= Task objective =
Give back the full material, exactly as it reads.

= Data for processing =
begin

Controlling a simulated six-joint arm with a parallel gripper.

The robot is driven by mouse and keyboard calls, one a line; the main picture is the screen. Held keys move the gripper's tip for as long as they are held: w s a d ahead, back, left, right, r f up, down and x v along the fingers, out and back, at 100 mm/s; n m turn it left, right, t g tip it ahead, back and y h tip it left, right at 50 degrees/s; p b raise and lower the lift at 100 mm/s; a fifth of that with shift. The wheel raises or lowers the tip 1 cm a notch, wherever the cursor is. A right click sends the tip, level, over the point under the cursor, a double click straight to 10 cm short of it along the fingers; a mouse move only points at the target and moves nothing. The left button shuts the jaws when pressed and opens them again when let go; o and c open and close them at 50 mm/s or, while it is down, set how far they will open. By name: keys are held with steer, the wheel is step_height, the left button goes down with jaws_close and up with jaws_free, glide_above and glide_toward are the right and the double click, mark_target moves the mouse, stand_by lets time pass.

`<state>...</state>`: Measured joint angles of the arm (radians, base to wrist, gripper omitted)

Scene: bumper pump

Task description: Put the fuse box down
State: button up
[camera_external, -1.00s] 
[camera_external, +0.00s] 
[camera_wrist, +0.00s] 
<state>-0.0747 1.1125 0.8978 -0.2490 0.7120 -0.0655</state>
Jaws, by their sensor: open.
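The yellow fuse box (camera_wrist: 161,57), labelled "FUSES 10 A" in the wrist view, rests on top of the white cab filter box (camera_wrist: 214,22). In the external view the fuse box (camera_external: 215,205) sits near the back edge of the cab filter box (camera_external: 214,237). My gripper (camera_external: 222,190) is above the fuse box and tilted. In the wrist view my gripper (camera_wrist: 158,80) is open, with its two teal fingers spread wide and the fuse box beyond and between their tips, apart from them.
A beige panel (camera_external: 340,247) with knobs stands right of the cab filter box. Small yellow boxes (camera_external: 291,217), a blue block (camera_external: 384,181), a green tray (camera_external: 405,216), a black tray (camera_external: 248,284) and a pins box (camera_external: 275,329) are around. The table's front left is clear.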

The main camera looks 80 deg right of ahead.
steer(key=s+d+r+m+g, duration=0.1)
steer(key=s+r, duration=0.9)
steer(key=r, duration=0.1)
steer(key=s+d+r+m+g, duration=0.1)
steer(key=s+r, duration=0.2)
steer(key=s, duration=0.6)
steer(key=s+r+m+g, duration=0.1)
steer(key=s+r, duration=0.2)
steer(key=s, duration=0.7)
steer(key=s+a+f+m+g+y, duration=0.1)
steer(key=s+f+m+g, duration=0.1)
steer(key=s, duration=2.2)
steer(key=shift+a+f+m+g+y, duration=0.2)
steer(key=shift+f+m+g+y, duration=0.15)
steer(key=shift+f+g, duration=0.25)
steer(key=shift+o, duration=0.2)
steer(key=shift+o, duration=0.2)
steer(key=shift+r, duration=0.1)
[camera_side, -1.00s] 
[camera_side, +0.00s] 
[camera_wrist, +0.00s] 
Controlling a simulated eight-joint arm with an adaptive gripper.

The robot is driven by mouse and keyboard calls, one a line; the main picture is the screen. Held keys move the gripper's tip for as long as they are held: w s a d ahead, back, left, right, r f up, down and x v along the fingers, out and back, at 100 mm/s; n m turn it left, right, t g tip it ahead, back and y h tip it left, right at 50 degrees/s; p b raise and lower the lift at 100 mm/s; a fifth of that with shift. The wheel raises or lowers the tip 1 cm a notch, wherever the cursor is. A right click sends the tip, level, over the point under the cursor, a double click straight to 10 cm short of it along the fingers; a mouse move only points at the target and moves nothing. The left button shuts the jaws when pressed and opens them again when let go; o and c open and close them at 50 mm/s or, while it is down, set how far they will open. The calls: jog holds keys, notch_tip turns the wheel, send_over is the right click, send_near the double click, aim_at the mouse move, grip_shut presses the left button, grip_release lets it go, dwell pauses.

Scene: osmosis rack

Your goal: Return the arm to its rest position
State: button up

end

= Finished exercise =
Controlling a simulated six-joint arm with a parallel gripper.

The robot is driven by mouse and keyboard calls, one a line; the main picture is the screen. Held keys move the gripper's tip for as long as they are held: w s a d ahead, back, left, right, r f up, down and x v along the fingers, out and back, at 100 mm/s; n m turn it left, right, t g tip it ahead, back and y h tip it left, right at 50 degrees/s; p b raise and lower the lift at 100 mm/s; a fifth of that with shift. The wheel raises or lowers the tip 1 cm a notch, wherever the cursor is. A right click sends the tip, level, over the point under the cursor, a double click straight to 10 cm short of it along the fingers; a mouse move only points at the target and moves nothing. The left button shuts the jaws when pressed and opens them again when let go; o and c open and close them at 50 mm/s or, while it is down, set how far they will open. By name: keys are held with steer, the wheel is step_height, the left button goes down with jaws_close and up with jaws_free, glide_above and glide_toward are the right and the double click, mark_target moves the mouse, stand_by lets time pass.

`<state>...</state>`: Measured joint angles of the arm (radians, base to wrist, gripper omitted)

Scene: bumper pump

Task description: Put the fuse box down
State: button up
[camera_external, -1.00s] 
[camera_external, +0.00s] 
[camera_wrist, +0.00s] 
<state>-0.0747 1.1125 0.8978 -0.2490 0.7120 -0.0655</state>
Jaws, by their sensor: open.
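The yellow fuse box (camera_wrist: 161,57), labelled "FUSES 10 A" in the wrist view, rests on top of the white cab filter box (camera_wrist: 214,22). In the external view the fuse box (camera_external: 215,205) sits near the back edge of the cab filter box (camera_external: 214,237). My gripper (camera_external: 222,190) is above the fuse box and tilted. In the wrist view my gripper (camera_wrist: 158,80) is open, with its two teal fingers spread wide and the fuse box beyond and between their tips, apart from them.
A beige panel (camera_external: 340,247) with knobs stands right of the cab filter box. Small yellow boxes (camera_external: 291,217), a blue block (camera_external: 384,181), a green tray (camera_external: 405,216), a black tray (camera_external: 248,284) and a pins box (camera_external: 275,329) are around. The table's front left is clear.

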The main camera looks 80 deg right of ahead.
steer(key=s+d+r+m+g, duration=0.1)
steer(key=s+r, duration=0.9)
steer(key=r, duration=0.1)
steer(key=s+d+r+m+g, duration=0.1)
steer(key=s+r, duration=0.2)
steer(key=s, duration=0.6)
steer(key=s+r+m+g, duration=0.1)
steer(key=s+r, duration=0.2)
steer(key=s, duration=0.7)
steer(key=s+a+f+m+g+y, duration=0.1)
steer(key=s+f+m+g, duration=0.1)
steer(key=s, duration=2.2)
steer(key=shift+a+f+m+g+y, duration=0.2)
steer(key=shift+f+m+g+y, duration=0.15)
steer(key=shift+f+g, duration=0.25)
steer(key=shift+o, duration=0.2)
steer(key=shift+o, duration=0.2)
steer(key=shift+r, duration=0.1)
[camera_side, -1.00s] 
[camera_side, +0.00s] 
[camera_wrist, +0.00s] 
Controlling a simulated eight-joint arm with an adaptive gripper.

The robot is driven by mouse and keyboard calls, one a line; the main picture is the screen. Held keys move the gripper's tip for as long as they are held: w s a d ahead, back, left, right, r f up, down and x v along the fingers, out and back, at 100 mm/s; n m turn it left, right, t g tip it ahead, back and y h tip it left, right at 50 degrees/s; p b raise and lower the lift at 100 mm/s; a fifth of that with shift. The wheel raises or lowers the tip 1 cm a notch, wherever the cursor is. A right click sends the tip, level, over the point under the cursor, a double click straight to 10 cm short of it along the fingers; a mouse move only points at the target and moves nothing. The left button shuts the jaws when pressed and opens them again when let go; o and c open and close them at 50 mm/s or, while it is down, set how far they will open. The calls: jog holds keys, notch_tip turns the wheel, send_over is the right click, send_near the double click, aim_at the mouse move, grip_shut presses the left button, grip_release lets it go, dwell pauses.

Scene: osmosis rack

Your goal: Return the arm to its rest position
State: button up

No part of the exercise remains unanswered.